Exercise details: Copy the lines below verbatim, but only from the line containing "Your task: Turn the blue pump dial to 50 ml" through the end of the data.

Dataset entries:
^^^^^^^^
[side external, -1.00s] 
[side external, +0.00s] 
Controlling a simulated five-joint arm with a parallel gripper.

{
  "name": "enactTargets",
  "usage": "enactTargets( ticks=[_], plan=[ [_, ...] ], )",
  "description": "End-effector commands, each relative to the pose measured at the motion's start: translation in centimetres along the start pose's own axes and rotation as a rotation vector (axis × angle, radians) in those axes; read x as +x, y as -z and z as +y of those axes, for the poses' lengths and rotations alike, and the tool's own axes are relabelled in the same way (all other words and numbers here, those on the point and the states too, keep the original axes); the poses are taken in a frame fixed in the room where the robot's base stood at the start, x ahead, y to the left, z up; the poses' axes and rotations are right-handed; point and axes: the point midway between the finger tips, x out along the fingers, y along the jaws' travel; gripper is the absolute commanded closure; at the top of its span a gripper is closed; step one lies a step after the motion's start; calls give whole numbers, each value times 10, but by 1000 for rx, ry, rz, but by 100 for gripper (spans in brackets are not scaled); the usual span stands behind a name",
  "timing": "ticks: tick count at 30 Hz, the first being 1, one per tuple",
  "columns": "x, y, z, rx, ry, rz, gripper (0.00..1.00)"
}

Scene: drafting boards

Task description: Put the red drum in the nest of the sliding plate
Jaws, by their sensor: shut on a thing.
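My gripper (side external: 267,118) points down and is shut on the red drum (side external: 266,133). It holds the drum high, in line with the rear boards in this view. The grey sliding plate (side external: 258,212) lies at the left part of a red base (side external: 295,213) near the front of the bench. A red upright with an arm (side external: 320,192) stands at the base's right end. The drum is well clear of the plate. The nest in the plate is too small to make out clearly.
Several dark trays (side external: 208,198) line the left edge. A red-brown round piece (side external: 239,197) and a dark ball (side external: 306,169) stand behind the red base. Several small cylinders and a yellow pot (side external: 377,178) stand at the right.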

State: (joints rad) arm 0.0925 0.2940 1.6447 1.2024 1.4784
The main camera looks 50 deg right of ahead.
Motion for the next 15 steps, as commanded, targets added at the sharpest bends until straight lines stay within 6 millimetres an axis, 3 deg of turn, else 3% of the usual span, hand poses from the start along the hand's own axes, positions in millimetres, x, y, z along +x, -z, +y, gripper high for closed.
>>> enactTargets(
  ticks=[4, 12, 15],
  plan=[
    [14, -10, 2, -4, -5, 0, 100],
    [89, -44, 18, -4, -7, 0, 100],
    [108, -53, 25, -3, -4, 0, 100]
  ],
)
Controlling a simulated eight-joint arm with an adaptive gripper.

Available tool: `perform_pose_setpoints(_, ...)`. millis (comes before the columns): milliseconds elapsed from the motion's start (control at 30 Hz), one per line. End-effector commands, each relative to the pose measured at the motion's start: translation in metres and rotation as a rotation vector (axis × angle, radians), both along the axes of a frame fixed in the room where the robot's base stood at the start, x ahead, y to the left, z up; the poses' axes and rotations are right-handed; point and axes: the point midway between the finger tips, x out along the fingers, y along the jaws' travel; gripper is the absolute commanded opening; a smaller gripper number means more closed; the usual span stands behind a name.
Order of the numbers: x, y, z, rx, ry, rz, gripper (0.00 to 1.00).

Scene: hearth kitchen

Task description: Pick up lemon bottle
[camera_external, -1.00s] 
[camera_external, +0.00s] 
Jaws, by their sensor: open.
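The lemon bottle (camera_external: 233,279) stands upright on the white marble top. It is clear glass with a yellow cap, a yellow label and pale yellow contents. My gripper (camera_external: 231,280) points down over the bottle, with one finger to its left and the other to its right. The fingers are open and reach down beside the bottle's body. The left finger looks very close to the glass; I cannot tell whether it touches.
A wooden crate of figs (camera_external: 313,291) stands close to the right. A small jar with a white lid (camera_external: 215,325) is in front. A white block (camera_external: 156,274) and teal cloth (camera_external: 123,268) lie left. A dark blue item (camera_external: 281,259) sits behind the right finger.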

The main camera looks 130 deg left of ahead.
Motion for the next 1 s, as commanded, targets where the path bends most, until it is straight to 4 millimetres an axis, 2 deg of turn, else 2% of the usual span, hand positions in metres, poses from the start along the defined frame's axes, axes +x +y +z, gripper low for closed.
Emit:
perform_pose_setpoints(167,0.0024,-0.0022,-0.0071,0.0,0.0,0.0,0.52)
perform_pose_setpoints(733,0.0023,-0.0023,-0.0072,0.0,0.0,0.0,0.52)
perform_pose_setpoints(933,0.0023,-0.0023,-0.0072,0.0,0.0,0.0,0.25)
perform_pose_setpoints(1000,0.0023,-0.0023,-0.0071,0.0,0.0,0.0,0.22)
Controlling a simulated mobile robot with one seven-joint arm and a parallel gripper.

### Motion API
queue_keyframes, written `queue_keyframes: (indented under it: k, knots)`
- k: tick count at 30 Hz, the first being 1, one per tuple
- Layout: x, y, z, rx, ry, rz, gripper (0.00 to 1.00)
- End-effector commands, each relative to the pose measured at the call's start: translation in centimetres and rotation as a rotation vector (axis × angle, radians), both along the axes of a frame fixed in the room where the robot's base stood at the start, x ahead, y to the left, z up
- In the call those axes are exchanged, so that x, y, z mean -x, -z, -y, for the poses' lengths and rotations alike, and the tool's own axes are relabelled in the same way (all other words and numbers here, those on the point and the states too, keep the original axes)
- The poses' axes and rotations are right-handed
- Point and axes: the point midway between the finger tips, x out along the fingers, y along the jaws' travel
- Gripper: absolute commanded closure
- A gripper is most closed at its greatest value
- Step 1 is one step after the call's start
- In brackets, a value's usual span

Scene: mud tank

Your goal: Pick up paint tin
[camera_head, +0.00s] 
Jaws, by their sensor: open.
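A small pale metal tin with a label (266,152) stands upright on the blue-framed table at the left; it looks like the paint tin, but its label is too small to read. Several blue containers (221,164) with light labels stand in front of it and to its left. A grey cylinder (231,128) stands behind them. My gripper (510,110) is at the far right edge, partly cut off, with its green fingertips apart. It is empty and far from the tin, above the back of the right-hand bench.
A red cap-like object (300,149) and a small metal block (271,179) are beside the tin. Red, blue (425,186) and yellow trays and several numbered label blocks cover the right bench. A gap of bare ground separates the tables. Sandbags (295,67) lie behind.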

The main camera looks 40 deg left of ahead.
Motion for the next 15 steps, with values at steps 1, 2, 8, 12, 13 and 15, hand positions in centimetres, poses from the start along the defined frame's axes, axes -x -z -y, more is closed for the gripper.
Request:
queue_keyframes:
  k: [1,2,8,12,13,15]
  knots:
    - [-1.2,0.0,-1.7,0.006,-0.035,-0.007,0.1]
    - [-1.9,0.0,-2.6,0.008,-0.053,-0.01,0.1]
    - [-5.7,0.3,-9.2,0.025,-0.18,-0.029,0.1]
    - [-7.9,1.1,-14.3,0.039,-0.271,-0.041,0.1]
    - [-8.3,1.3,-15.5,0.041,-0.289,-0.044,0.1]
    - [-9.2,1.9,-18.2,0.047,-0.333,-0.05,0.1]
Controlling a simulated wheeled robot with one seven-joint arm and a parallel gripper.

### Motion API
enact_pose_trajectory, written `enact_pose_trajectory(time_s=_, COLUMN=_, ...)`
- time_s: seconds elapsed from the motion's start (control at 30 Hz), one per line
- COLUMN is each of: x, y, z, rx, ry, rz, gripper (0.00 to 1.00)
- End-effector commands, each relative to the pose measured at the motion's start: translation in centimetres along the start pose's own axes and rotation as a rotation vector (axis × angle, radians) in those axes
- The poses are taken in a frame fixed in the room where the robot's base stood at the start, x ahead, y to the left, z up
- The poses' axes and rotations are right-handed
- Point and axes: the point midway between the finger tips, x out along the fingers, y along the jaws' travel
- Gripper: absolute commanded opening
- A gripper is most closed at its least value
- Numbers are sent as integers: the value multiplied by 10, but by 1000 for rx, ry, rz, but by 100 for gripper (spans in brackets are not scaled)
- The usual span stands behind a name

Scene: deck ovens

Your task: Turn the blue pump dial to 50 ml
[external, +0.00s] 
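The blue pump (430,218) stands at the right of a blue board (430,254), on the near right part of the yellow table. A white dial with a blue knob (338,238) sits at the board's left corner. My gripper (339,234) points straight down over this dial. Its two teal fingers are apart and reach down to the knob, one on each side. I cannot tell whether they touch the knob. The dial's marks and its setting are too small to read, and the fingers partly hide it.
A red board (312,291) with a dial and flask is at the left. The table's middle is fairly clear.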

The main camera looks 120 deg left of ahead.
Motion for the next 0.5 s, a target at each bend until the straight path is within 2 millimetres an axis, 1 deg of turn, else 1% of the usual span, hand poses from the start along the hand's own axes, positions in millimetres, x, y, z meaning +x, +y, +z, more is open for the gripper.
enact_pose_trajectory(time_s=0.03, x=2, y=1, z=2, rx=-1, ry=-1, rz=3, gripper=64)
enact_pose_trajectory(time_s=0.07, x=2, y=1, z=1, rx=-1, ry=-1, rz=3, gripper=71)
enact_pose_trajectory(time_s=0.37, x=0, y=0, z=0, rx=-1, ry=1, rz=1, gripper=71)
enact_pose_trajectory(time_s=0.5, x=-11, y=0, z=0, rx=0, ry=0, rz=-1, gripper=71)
^^^^^^^^
Task output:
Your task: Turn the blue pump dial to 50 ml
[external, +0.00s] 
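The blue pump (430,218) stands at the right of a blue board (430,254), on the near right part of the yellow table. A white dial with a blue knob (338,238) sits at the board's left corner. My gripper (339,234) points straight down over this dial. Its two teal fingers are apart and reach down to the knob, one on each side. I cannot tell whether they touch the knob. The dial's marks and its setting are too small to read, and the fingers partly hide it.
A red board (312,291) with a dial and flask is at the left. The table's middle is fairly clear.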

The main camera looks 120 deg left of ahead.
Motion for the next 0.5 s, a target at each bend until the straight path is within 2 millimetres an axis, 1 deg of turn, else 1% of the usual span, hand poses from the start along the hand's own axes, positions in millimetres, x, y, z meaning +x, +y, +z, more is open for the gripper.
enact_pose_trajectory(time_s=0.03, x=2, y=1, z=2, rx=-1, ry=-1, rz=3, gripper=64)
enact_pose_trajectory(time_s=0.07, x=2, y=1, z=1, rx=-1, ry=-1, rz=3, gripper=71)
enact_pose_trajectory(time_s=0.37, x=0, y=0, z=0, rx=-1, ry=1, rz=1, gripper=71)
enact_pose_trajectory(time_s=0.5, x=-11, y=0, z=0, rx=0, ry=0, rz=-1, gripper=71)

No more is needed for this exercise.